Gli avvocati dovrebbero in un’ottica negoziale improntata al problem solving sfruttare le differenze di interessi tra le parti per trovare soluzioni creative che potrebbero anche allargare l’ambito del conflitto e venire a disciplinare interessi e bisogni più ampi tra le parti, rispetto alle questioni in gioco all’origine della disputa, permettendo la soluzione del conflitto attraverso un accordo più ampio che un Tribunale non imporrebbe mai.
Per questo l’inserimento nella lite di un Terzo soggetto imparziale “Il mediatore” è determinante per per la buona riuscita della mediazione diretta alla conciliazione, ossia un accordo fra le parti, che altro non è che un contratto, il mediatore aiuta le parti e i rispettivi avvocati alla cooperazione verso il raggiungimento di una soluzione condivisa.
Le parti nel procedimento di mediazione obbligatoria sono protagoniste nella ricerca della soluzione della controversia e si assumono la responsabilità diretta della loro lite, aiutate in questo dalla professionalità del mediatore che funge da facilitatore, nonché dall’assistenza dei rispettivi avvocati che tradurranno in accordo (contratto) quanto le parti avranno stabilito in mediazione, garantendo che il contratto sia conforme alla legge all’ordine pubblico e al buon costume e tuteli in modo garantistico e satisfattivo la propria parte assistita attraverso una soluzione negoziale rispettata e durevole nel tempo.
E’ evidente che un contratto di conciliazione, come qualsiasi altro tipo di contratto non verrà firmato dalle parti se non vi è una reciproca soddisfazione.

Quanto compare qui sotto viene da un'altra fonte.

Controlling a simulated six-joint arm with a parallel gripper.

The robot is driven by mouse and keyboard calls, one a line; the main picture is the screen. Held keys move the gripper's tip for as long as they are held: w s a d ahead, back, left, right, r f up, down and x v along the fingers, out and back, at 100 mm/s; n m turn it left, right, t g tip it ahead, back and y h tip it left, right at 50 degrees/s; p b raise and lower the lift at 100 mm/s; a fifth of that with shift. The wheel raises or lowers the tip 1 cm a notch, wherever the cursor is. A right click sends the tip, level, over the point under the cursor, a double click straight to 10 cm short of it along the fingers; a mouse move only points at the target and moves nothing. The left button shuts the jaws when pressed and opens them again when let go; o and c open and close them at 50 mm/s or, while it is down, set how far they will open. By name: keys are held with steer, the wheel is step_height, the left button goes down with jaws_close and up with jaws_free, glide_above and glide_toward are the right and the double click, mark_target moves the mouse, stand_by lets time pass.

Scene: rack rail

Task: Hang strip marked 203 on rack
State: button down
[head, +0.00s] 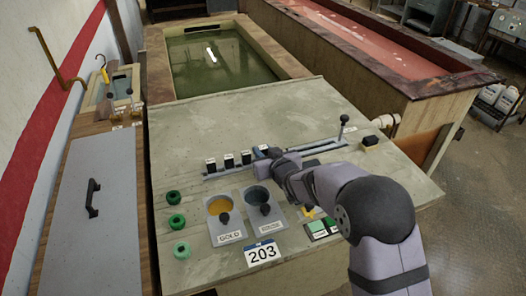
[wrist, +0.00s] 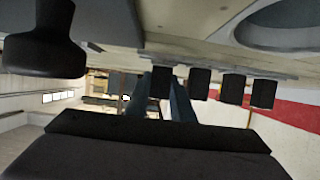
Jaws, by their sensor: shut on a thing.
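A white plate marked 203 (head: 263,253), blue along its top edge, is at the front edge of the worktop in the head view. A row of black blocks with white tags (head: 229,160) stands along a grey slotted rail (head: 325,146). My gripper (head: 264,152) is at the right end of this row. In the wrist view its two blue fingers (wrist: 162,105) are on either side of one black block (wrist: 160,82), shut on it. More black blocks (wrist: 233,88) stand beside it there. I cannot read the small tags, and the strip below the held block is hidden.
An upright black-topped lever (head: 343,125) stands near the rail's right end. A green-water tank (head: 215,60) lies behind; the worktop's back is clear.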

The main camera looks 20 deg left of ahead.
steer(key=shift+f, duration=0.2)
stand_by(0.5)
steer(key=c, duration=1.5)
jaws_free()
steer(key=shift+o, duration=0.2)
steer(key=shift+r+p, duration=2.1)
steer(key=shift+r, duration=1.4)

Il Giudice nell’emanare la sentenza mai verrà a indagare sui bisogni delle parti, perché deciderà solamente sulla base della domanda introduttiva (principio di corrispondenza tra chiesto è pronunciato art. 112 c.p.c.), ossia sulle posizioni giuridiche esposte quale oggetto dell’istanza, dirimerà il conflitto tra le parti secondo lo schema relazionale vincente – perdente, nella decisione della causa.

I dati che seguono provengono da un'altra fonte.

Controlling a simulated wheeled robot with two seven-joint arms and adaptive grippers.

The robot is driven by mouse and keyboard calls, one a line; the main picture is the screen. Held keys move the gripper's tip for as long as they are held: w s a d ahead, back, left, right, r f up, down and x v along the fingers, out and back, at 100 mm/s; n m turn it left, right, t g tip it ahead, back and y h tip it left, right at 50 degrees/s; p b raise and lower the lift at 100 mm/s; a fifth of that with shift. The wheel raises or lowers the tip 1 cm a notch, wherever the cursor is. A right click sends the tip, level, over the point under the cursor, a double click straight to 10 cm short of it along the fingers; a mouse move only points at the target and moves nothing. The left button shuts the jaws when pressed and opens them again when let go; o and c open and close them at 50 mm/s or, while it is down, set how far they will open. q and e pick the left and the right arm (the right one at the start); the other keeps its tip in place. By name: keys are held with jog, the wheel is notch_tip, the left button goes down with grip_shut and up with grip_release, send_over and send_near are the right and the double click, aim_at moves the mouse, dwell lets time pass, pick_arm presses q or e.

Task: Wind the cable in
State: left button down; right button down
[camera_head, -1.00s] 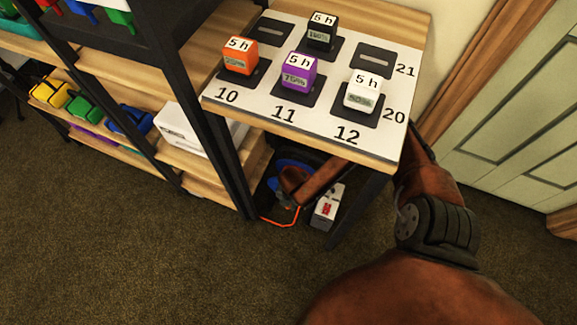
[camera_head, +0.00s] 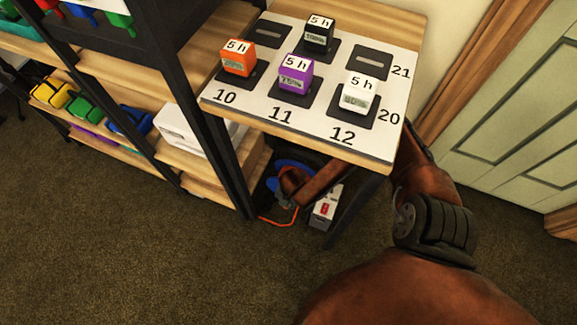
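A blue round reel (camera_head: 296,164) shows in part under the small table, in shadow behind my right forearm. An orange cable (camera_head: 278,222) runs out from beside it and lies on the carpet in a short bent line. My right arm reaches in under the table from the right. Its gripper (camera_head: 284,203) is small and dark at the reel's front, close to the cable's end. I cannot tell whether its fingers are closed or touch the reel. My left gripper is not in view.
A grey-white box (camera_head: 325,207) with a red switch stands right of the reel, near the table leg (camera_head: 350,212). The tabletop (camera_head: 260,117) above holds several labelled cubes. A shelf rack (camera_head: 217,150) stands at left; a door (camera_head: 520,120) at right. Carpet in front is clear.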

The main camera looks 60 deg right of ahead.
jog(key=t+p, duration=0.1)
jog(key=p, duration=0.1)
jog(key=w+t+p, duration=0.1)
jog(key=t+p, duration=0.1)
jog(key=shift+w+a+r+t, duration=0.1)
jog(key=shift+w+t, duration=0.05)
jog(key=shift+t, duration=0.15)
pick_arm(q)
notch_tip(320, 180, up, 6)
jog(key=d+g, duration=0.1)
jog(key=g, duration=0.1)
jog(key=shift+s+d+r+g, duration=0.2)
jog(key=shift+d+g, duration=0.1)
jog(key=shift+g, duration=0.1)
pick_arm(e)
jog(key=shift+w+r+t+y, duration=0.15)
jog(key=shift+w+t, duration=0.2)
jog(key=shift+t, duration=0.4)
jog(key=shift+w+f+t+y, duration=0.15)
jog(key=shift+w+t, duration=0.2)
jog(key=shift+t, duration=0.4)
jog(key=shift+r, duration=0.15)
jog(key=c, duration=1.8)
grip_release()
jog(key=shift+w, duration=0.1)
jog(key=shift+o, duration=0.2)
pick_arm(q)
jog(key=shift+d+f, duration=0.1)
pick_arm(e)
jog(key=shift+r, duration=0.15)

La legge n. 69 del 2013 di reintroduzione della mediazione obbligatoria civile e commerciale (dopo la pronuncia della Corte Costituzionale che ha stabilito la costituzionalità dell’istituto), ha attribuito al verbale positivo di conciliazione e all’allegato accordo, sottoscritto dalle parti e dai rispettivi avvocati e dal mediatore, il valore di titolo esecutivo (come la sentenza e il decreto ingiuntivo) con la possibilità di procedere direttamente all’esecuzione in caso di mancato rispetto dell’accordo.
Indubbiamente l’approccio dell’avvocato e del suo cliente verso è l’istituto della mediazione obbligatoria è determinante ai fini della soluzione negoziale della lite.
La presenza nel procedimento di mediazione obbligatoria di un soggetto terzo e imparziale “Il mediatore”, permette agli avvocati coinvolti di rendere più efficace il loro lavoro di conciliazione senza tradire il rapporto fiduciario con l’assistito, in quanto sono le parti stesse aiutate dal mediatore e coadiuvate dai rispettivi difensori a essere protagoniste nella ricerca di quelle soluzioni che permettono di giungere ad un accordo soddisfacente e dirimere il conflitto.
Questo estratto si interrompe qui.